Book The Countess Conspiracy This RITA® Reader Challenge 2014 review was written by Layla A. This story was nominated for the RITA® in the Historical Romance category.

The summary:

Sebastian Malheur is the most dangerous sort of rake: an educated one. When he’s not scandalizing ladies in the bedchamber, he’s outraging proper society with his scientific theories. He’s desired, reviled, acclaimed, and despised—and he laughs through it all.

Violet Waterfield, the widowed Countess of Cambury, on the other hand, is entirely respectable, and she’d like to stay that way. But Violet has a secret that is beyond ruinous, one that ties her irrevocably to England’s most infamous scoundrel: Sebastian’s theories aren’t his. They’re hers.

So when Sebastian threatens to dissolve their years-long conspiracy, she’ll do anything to save their partnership…even if it means opening her vulnerable heart to the rake who could destroy it for good.

And here is Layla A.'s review:

A disclaimer before I begin: I am far from unbiased when it comes to Courtney Milan.

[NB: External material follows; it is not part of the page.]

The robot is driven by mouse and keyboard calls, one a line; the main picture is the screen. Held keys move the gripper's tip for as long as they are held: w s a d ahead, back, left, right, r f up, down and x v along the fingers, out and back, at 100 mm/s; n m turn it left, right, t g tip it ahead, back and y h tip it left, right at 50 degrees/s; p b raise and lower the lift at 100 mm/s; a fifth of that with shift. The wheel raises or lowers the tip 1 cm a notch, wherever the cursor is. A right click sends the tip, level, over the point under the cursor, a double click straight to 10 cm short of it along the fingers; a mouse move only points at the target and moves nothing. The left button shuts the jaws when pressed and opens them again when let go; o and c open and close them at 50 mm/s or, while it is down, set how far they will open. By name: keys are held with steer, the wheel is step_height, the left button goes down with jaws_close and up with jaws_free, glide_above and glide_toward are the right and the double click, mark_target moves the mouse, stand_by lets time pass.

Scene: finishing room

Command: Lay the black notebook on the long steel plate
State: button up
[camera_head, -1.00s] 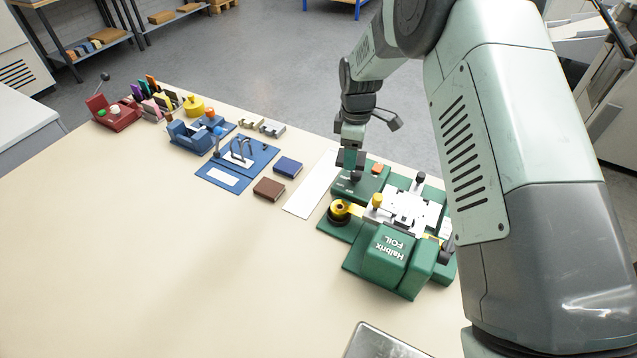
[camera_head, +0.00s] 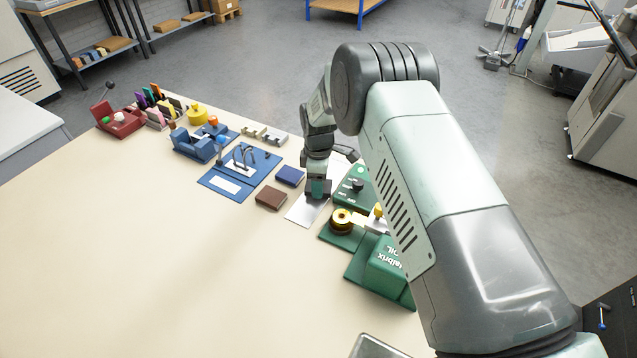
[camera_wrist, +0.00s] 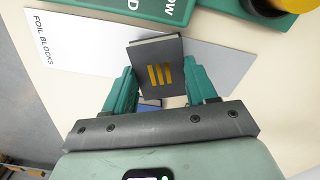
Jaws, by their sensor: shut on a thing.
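The black notebook (camera_wrist: 157,70), a small dark block with gold bars on its face, is between the teal fingers of my gripper (camera_wrist: 160,84) in the wrist view. My gripper is shut on it. The long steel plate (camera_wrist: 85,45), marked "FOIL BLOCKS" at one end, lies behind and beneath the notebook. In the head view my gripper (camera_head: 317,196) is over the plate (camera_head: 299,215), left of the green foil machine. My arm and gripper hide much of the plate and the notebook there. I cannot tell whether the notebook touches the plate.
The green foil machine (camera_head: 378,272) stands close right of the plate. A blue notebook (camera_head: 289,176) and a brown one (camera_head: 270,198) lie left of it. Further left are a blue fixture board (camera_head: 228,186), a blue press and a red tool. The front left table is clear.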

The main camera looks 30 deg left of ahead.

I love, love, love her books, and The Countess Conspiracy is among my favorites so far. Fact: I am not a person who cries over much at all (I’m unaffected by sad songs and Applebee’s commercials), but The Countess Conspiracy made me cry the first time I read it (and then again when I re-read it, even though I knew what was going to happen, dangnabbit).

And this might be because I feel so much sympathy for Violet, the heroine of The Countess Conspiracy. I’m sure some readers found her cold and distant but Jesus Christ, Violet makes me have all the feels.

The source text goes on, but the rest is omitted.